**What you will do**
Extract, unchanged, every line from the top of the material below through the line with "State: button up", and no more.

**Exercise data**
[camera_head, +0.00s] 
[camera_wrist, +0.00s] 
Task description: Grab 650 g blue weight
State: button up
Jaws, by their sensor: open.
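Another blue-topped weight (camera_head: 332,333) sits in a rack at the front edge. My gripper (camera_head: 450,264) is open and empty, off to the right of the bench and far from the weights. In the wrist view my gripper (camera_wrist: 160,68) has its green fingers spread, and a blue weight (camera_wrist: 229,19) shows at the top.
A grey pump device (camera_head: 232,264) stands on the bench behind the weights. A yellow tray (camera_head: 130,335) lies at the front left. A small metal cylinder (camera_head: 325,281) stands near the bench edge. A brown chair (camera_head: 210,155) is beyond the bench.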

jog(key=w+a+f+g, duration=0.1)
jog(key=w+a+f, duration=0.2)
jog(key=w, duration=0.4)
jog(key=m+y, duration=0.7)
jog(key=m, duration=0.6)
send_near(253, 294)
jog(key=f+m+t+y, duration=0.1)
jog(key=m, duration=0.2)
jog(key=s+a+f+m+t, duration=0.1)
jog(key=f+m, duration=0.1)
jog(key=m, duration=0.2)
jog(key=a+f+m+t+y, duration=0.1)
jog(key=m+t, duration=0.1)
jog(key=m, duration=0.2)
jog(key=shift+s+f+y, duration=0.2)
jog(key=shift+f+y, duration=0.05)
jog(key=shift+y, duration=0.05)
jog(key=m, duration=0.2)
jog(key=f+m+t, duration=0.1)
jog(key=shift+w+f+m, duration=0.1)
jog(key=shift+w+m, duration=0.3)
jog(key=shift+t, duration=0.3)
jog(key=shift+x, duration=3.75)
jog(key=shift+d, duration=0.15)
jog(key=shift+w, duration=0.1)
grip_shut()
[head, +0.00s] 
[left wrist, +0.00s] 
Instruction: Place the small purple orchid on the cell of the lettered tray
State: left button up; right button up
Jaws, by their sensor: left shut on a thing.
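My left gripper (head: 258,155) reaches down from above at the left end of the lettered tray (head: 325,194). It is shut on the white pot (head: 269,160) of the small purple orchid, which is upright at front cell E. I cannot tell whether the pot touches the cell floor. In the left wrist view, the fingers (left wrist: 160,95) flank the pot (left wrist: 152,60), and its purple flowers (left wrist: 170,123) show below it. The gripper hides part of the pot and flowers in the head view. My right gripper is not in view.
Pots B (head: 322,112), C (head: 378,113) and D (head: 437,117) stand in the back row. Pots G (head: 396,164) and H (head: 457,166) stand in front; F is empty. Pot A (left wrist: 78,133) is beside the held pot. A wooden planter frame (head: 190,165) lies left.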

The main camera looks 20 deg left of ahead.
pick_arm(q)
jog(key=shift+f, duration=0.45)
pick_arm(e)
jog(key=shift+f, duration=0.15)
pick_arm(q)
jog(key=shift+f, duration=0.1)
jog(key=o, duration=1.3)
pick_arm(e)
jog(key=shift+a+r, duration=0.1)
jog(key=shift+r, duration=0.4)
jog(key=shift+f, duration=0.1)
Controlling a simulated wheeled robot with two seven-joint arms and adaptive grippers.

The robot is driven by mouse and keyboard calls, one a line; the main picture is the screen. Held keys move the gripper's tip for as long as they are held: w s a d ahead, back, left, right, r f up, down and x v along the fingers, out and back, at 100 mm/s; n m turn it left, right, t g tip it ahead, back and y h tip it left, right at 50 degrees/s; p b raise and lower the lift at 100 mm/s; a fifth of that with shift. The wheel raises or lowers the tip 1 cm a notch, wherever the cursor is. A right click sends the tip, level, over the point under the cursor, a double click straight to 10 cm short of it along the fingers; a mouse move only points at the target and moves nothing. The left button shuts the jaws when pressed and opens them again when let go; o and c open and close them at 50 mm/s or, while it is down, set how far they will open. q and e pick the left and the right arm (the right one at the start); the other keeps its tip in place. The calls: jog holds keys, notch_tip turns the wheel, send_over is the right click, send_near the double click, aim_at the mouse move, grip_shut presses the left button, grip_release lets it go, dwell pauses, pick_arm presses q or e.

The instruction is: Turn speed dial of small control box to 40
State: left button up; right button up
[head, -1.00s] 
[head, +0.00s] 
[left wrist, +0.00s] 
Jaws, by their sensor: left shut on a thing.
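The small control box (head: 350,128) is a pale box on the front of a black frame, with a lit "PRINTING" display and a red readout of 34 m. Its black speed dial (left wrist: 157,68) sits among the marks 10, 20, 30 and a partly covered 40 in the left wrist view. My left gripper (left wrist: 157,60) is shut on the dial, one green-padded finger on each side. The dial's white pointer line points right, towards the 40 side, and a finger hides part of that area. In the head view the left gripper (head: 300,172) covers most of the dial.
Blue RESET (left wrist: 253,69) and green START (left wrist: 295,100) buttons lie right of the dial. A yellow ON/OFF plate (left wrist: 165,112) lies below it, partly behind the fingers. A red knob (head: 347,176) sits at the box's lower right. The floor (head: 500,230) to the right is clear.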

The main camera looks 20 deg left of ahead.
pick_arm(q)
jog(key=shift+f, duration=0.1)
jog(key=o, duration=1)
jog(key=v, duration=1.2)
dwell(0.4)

**Exercise result**
[camera_head, +0.00s] 
[camera_wrist, +0.00s] 
Task description: Grab 650 g blue weight
State: button up

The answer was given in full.